WHAT THE EXERCISE ASKS: Quote exactly the lines from the line containing "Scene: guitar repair" to the line containing "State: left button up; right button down", both lines included, please, and nothing more.

[Recorded data]
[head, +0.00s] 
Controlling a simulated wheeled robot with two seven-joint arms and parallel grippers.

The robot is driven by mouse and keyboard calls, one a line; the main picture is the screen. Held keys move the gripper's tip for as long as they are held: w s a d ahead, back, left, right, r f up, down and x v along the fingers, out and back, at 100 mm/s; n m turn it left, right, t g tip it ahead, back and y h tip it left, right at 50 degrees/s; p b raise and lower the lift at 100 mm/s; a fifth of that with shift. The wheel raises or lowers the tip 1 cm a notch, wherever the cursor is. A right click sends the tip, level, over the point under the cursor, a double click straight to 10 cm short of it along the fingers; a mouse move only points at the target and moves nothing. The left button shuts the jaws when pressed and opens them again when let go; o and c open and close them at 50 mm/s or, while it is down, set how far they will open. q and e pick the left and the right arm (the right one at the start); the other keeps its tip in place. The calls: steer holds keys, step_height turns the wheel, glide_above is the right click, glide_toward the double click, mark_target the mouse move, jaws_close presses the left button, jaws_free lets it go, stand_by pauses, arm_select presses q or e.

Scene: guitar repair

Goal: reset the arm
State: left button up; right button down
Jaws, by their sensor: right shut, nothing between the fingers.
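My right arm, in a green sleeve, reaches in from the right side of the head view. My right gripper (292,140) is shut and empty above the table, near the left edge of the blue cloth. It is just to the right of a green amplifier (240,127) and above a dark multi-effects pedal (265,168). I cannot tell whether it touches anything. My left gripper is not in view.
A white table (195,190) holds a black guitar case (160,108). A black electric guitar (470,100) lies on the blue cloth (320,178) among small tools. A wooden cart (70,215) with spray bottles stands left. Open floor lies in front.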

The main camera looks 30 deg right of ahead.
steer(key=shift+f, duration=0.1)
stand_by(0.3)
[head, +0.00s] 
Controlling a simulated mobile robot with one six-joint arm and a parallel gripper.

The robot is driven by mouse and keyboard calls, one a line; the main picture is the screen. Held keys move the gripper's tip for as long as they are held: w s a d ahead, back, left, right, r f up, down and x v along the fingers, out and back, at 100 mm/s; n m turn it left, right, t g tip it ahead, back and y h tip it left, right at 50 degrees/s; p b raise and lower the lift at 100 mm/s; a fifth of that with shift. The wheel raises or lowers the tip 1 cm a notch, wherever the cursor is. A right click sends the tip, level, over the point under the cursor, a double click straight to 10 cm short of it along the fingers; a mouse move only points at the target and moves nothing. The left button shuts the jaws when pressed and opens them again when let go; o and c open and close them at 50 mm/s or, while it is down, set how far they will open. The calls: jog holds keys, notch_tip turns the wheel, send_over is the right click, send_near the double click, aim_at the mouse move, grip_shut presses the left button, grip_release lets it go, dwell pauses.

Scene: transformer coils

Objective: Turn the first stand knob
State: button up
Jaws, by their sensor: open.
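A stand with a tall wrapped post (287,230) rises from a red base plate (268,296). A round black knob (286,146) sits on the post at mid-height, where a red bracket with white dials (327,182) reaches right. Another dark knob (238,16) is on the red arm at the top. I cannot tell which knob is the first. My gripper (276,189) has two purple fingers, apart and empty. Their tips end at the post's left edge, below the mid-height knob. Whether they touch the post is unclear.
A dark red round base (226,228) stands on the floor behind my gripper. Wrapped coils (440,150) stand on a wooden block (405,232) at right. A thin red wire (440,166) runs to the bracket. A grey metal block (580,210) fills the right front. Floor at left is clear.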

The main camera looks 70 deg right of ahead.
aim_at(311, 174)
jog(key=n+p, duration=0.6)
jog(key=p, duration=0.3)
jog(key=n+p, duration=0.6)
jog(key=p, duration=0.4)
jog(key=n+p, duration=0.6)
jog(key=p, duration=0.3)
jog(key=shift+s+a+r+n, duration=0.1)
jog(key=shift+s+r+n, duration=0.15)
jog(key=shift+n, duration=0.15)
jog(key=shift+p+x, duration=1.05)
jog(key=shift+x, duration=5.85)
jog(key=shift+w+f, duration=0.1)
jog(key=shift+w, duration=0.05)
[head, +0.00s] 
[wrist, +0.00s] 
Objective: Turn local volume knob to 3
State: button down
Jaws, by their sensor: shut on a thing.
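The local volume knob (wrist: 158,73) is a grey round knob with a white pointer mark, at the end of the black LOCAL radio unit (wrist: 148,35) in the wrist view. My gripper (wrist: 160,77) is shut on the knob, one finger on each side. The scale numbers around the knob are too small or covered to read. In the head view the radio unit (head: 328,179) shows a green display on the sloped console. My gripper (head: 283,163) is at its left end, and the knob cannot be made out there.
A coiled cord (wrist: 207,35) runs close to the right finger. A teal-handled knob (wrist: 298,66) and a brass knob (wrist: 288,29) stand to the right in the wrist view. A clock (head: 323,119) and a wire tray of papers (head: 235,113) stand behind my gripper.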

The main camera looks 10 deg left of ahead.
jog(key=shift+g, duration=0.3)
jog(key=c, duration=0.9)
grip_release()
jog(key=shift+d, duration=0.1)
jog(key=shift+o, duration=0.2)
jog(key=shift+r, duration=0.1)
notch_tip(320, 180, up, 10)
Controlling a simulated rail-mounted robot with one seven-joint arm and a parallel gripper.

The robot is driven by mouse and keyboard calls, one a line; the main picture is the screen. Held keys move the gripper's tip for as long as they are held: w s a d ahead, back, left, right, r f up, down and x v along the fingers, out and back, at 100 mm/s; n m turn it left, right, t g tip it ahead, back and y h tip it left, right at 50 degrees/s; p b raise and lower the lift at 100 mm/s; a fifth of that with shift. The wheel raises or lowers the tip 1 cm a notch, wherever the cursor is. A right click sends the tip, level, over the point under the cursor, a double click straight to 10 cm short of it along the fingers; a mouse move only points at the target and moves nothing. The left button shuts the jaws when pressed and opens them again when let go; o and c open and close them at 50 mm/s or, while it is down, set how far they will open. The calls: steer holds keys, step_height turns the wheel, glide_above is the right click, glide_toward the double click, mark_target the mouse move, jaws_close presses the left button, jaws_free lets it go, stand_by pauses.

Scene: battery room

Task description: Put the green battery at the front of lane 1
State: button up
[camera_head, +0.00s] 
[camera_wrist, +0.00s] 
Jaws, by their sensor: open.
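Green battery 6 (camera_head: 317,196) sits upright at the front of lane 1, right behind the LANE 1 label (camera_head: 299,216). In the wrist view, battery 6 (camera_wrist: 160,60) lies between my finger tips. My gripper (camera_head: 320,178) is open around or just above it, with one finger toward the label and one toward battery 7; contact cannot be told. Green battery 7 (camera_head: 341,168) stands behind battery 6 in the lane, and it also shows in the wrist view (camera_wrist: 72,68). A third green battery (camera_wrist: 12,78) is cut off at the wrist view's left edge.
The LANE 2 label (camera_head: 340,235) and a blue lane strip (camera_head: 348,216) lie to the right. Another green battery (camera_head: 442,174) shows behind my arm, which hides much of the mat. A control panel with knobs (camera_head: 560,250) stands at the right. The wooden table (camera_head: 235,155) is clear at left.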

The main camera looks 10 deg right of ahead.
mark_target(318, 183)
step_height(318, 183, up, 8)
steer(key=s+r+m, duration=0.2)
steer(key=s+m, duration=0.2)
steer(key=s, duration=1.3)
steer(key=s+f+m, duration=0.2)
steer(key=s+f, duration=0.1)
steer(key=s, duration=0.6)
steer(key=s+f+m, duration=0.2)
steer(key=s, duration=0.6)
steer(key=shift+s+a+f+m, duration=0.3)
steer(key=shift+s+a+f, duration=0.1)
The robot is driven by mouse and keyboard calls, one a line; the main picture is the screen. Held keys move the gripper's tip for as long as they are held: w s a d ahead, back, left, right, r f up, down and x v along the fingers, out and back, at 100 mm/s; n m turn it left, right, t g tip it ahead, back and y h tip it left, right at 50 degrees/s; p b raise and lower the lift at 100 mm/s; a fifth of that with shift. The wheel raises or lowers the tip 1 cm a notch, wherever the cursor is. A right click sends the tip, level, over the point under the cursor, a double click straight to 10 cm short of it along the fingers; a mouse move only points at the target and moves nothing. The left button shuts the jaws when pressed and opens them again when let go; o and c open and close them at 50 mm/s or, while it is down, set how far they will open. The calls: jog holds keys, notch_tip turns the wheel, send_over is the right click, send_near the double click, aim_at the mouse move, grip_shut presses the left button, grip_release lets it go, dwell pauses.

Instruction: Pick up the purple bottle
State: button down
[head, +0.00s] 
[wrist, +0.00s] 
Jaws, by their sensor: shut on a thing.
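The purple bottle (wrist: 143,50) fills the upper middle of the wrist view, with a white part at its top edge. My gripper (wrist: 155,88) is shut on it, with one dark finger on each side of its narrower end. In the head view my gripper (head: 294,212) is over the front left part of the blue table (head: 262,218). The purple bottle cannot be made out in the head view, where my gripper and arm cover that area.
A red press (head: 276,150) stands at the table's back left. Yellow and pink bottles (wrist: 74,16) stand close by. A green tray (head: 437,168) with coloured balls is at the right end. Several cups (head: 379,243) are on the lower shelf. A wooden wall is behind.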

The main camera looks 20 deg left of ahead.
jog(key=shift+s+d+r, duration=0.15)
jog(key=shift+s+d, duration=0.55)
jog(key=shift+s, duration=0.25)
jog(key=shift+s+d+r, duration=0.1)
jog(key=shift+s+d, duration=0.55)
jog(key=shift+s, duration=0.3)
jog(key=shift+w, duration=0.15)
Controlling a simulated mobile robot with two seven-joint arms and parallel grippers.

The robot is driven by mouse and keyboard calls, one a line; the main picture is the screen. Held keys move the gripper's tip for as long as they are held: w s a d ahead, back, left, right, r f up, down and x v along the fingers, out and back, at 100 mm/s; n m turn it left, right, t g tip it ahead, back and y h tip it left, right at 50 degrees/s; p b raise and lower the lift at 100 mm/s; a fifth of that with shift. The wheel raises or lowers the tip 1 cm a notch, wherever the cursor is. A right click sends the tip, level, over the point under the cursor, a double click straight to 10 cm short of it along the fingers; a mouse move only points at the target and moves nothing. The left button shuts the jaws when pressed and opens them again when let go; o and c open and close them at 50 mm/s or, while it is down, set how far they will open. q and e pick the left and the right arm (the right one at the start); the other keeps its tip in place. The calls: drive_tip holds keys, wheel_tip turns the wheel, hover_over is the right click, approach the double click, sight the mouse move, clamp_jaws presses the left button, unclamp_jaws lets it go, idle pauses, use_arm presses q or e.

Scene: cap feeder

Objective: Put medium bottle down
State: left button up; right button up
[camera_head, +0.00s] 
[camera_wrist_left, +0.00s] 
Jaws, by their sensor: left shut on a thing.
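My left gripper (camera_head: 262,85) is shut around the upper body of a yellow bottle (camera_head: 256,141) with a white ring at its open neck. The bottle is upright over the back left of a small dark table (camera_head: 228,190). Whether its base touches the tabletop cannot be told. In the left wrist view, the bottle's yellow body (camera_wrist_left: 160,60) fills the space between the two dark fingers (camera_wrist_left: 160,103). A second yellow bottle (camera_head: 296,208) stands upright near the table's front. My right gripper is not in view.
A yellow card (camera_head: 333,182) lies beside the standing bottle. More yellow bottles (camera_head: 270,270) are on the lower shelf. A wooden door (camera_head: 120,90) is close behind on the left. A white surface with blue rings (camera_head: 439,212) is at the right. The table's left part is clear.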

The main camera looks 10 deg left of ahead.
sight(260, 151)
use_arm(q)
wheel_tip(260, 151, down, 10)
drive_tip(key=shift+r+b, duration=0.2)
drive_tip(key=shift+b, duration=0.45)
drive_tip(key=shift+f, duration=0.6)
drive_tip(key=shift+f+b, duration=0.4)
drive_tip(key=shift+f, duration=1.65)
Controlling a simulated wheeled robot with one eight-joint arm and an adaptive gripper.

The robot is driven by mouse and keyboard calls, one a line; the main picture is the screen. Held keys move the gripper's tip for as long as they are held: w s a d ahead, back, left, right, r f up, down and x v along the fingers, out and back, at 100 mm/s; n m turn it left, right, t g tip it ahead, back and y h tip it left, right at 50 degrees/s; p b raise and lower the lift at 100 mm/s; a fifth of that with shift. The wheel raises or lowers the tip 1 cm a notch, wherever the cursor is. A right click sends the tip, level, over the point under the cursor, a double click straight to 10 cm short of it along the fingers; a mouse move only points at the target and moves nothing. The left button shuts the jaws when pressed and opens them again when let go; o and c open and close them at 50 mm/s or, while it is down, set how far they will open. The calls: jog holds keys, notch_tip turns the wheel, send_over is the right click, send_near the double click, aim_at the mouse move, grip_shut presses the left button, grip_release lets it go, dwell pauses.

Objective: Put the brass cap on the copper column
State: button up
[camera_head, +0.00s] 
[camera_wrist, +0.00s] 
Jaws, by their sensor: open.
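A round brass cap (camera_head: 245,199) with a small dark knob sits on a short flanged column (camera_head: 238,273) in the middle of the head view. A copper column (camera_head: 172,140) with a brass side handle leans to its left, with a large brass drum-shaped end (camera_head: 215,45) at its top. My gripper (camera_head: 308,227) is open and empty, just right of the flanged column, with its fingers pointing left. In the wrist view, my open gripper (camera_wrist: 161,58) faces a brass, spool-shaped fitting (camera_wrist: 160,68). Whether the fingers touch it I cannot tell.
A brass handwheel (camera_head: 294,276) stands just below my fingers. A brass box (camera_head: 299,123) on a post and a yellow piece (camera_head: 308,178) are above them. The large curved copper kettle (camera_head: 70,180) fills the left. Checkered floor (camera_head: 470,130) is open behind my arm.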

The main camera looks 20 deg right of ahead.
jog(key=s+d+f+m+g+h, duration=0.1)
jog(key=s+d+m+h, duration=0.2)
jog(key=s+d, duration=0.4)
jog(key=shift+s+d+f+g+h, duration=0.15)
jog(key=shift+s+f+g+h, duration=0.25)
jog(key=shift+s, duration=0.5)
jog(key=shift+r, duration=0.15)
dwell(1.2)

RESULT OF THIS TASK:
Scene: guitar repair

Goal: reset the arm
State: left button up; right button down

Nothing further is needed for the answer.